Left it their own devices the Scottish Championships used to have them crammed in like herring landed in Aberdeen (and they were stand alone championships for close on a century), but given the need to send two bands in each section south to Harrogate and London, they suffer the same problems borne of imported pedantic beauracray, over prescribed rules and testpieces that are not fit for the purpose of Scottish banding.

It shouldn’t come as a surprise then that last year, the Scots managed only one top six place in the entire National Championships – the rest was a disaster of Culloden proportions, with a roll call of  12th, 13th; 13th, 14th; 10th, 12th; 7th, 10th; 5th and 11th recorded by qualified bands.

Thankfully, a new initiative of introducing a Community Section for emerging bands to play at the event without being a part of the qualification process has been launched, with two bands to start, playing on stage without restrictions on personnel, instrumentation or music. It’s a great Scottish idea, but one that may result in a year or two’s time in more wanting to do that than play in the Fourth Section given the test pieces the Music Panel is imposing on them.

Wouldn’t it better then for the Scots to truly go it alone and decide just how they send their representatives to the Finals? A bit of independence at the Regionals may just be the answer.

Championship Section:

Three into two doesn’t go. Never has, never will. And which three is not diffult to identify up here either.

Only once since 1996 has a band other than Whitburn, Scottish Co-op or Kirkintilloch qualified for London – Newtongrange in 2005. The odds are then that the trational ‘Big Three’ of Scottish banding will be battling it out for a pair of golden tickets to the Albert in October.  One of them will go home ‘to think again’ to borrow a well known phrase in these parts.

Whoever it is may well be thankful of not making the trip to Kensington – Scottish bands have  terrible record over the last few years. 12th and 13th last year, not one top six finisher since 2000, not one extra qualification place gained since 1998.  Talk about ‘thinking again…’

Who ever gets the nod will also gain the honour of representing the homeland at the European Championships in Linz in Austria, so there is a worthwhile bonus incentive to play for too.

Hard to see an upset, but one or two others may fancy their chances this year, and the Scots are not averse to bringing in a bit of outside help to lead them into battle. From Mortimer to Snell, King and Childs. Now we have Mead, Maines and Simonsen leading the way. 

Will one of that trio end up a winner, or will the one of the homegrown talent be crowned King of  Scotland this year again?

First Section:

A lot to play for in the First Section as a well matched group of bands do battle to gain a trip south to Harrogate.

’Pentacle’ has been causing all sorts of problems around the country, but a country that devised Naparian logarithams should be able to work these fives and three out.

As with the Championship Section, the qualified bands haven’t enjoyed much success of late – 13th being the best return in the last two years. The heady days of the late 1990s when the region produced consecutive runners up seem a long time past.

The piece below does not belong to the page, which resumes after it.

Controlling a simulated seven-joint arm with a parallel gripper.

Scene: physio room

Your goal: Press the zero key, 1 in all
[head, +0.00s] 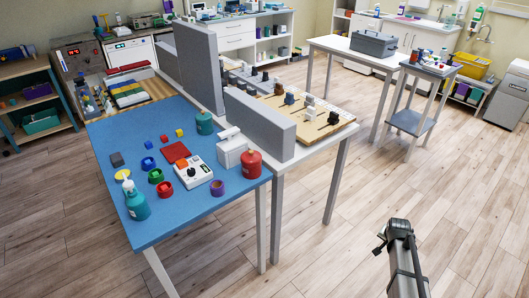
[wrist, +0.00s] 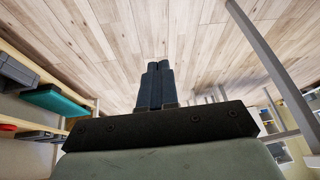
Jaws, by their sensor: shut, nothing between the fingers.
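A white device (head: 193,172) lies on the blue table top, with an orange patch at its upper left, a dark round part and small marks on its face. It may carry the zero key, but the keys are too small to tell apart. My gripper (wrist: 158,66) shows in the wrist view with its two dark fingers shut together and nothing between them. In the head view my arm (head: 402,262) is at the lower right, over the floor and well apart from the table.
The blue table (head: 160,238) also holds a teal pump bottle (head: 136,204), a red bottle (head: 251,163), a white box (head: 231,152), a purple ring (head: 217,188) and several small coloured pieces. A grey partition (head: 258,124) stands along its right side. Open floor lies between arm and table.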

Hard to say who will get the nod, although with the excellent Scottish Challenge Shield provided a number of bands with a late season fling that could well be the launching pad for success here in Dundee.

Second Section:

It’s the same story in the Second Section – no Scottish winner for well over a decade at the Nationals, and in the last two years the qualifiers have returned home with a best of 10th place.

Nothing to write home about there then, but ‘New World Sketches’ may provide a decent looking field with the chance to enjoy themselves before they head south later in the year.

Hard to say who will come through , but plenty for adjudicators Kevin Wadsworth and Graham Jones to think about we are sure. 

Third Section:

The Scots seem to be holding their own in the Third Section nationally – although 7th and 10th for last year’s qualifiers didn’t really frighten the pants off their rivals at Harrogate.

The last time the Scots headed home with the National trophy to their name was back in 2000 (when they came 1st and 2nd), but since then it has been pretty measily pickings.

Things may change this year, given the form of some of these bands, but ‘The Once and Future King’ is proving to be a stern test.

It was a long time ago that there was an authentic King of Scotland to celebrate – the last one to call himself that was Idi Amin, so one of these homegrown bands better make a claim for the title quick.

Fourth Section:

What a pity there is only five bands making it to the starting tape this year – it wasn’t that long ago that there were 22 bands competing here.

It is a pity because they are faced with a terrible test piece too – one that will test their character and patience almost to breaking point.

Renfrew provided the Scots with their best National result last year – 5th at Harrogate, but that has been the only good news from this section in the last couple of seasons.

The Scots have great ideas of how to develop grass roots banding, but are hamstrung by the confines of antiquated rules. As a result Fourth Section banding is in real danger of terminal collapse.

Congratulations then to all the bands that play here on the weekend - lets just hope this experience doesn’t put them off from coming back.